WASHINGTON, July 10 (Xinhua) -- Experts at the U.S. Council on Foreign Relations (CFR) have said that Americans instead of the Chinese are bearing the burden of additional U.S. tariffs on foreign goods, and these tariffs have been draining U.S. coffers instead of filling them.
In an opinion piece published on the Washington Post Tuesday, Benn Steil, director of international economics at the CFR, and Benjamin Della Rocca, an analyst at the CFR, refuted U.S. President Donald Trump's argument that trade wars are good and "easy to win," arguing that they are in fact "difficult" and "costly."

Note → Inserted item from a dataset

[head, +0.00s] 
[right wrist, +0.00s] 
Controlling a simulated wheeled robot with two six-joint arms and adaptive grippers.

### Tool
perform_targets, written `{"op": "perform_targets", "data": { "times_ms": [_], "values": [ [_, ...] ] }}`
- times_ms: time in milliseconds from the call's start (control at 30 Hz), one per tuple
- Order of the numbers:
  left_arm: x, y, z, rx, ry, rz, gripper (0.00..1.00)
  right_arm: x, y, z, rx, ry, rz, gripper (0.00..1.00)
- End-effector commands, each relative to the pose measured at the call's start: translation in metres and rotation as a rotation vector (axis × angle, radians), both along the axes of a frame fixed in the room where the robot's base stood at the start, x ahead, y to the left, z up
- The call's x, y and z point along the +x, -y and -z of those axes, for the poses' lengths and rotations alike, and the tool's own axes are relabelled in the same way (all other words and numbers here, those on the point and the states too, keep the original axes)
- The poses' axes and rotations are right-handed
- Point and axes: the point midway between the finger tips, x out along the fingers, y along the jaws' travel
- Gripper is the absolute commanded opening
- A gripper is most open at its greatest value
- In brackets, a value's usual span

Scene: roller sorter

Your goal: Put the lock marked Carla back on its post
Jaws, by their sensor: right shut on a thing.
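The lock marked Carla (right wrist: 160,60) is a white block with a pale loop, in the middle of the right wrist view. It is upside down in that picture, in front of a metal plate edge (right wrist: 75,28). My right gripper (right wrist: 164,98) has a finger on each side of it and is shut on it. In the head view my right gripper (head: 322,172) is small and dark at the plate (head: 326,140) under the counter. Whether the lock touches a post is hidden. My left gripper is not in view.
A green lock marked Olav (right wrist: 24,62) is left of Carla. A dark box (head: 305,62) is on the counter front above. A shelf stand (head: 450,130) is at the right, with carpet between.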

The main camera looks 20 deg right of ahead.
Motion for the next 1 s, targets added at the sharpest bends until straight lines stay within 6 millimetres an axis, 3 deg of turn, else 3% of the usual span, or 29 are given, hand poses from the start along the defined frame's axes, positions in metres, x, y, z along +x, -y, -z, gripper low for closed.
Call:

The two experts said that tariffs are taxes on imports, which means they are paid by importers instead of exporters.
White House trade adviser Peter Navarro has explained that China bears most of the burden of the tariffs by lowering its export prices to offset them, but the experts disputed the claim, saying that tariffs last year raised the import costs of Chinese goods roughly 6 percent on average, but the pre-tariff prices of imported Chinese goods has fallen barely 1 percent, citing an aggregate index published by the U.S. Bureau Labor Statistics.
In regard to the U.S. president's claim that China tariffs are bringing in "hundreds of billions" of U.S. dollars, the two experts said it was also a "false" statement.
Government data show that the total estimated revenue as of May would be about 20 billion dollars and the U.S. administration's China tariffs only brought in 8 billion dollars in 2018, "a small fraction of what the president asserts," they said, not to mention that Trump till now has authorized over 25 billion dollars' compensation to U.S. farmers for their losses from China's retaliatory measures.
Far from filling U.S. coffers, the hiked tariffs have been draining them "at an accelerating pace," the CFR experts said.
Fred Bergsten, senior fellow and director emeritus at the Peterson Institute for International Economics, said that the government has clearly abused congressional intent and arguably some of its legislative authorities in implementing current trade policies.
"Congress should act urgently to rein in the excesses of the Executive Branch," he said at a recent Congressional hearing.
U.S. industry associations and business representatives have expressed the hope for the United States and China to settle their trade disputes in the near future so as to bring bilateral trade back onto the normal track, urging removal of additional tariffs imposed over the past few months.
"Our hope is that this gets resolved quickly and there will be a plan of action to reduce and ultimately eliminate all the tariffs that have been put into place on both sides, because that's the only way that we can get back to anything that resembles a normal trade between the United States and China," Erin Ennis, senior vice president of the U.S.-China Business Council, told Xinhua recently.